Write out, word for word, only the data from its first line to the line containing "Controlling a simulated".

## Start

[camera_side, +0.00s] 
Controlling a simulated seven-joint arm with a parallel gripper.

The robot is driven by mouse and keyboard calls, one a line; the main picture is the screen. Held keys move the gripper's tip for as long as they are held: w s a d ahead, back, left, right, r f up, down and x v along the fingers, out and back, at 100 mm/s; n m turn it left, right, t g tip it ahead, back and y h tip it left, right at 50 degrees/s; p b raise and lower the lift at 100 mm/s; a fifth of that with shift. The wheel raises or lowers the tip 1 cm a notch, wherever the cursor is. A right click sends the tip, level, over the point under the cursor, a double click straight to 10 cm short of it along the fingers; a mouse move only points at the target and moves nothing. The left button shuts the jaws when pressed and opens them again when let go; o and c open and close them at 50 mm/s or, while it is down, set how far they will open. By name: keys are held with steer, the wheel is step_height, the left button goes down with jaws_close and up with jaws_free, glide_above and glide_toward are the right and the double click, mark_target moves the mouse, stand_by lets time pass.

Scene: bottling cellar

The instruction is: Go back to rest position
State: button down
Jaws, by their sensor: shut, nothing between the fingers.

## End

:: TASK ANSWER ::
[camera_side, +0.00s] 
Controlling a simulated seven-joint arm with a parallel gripper.

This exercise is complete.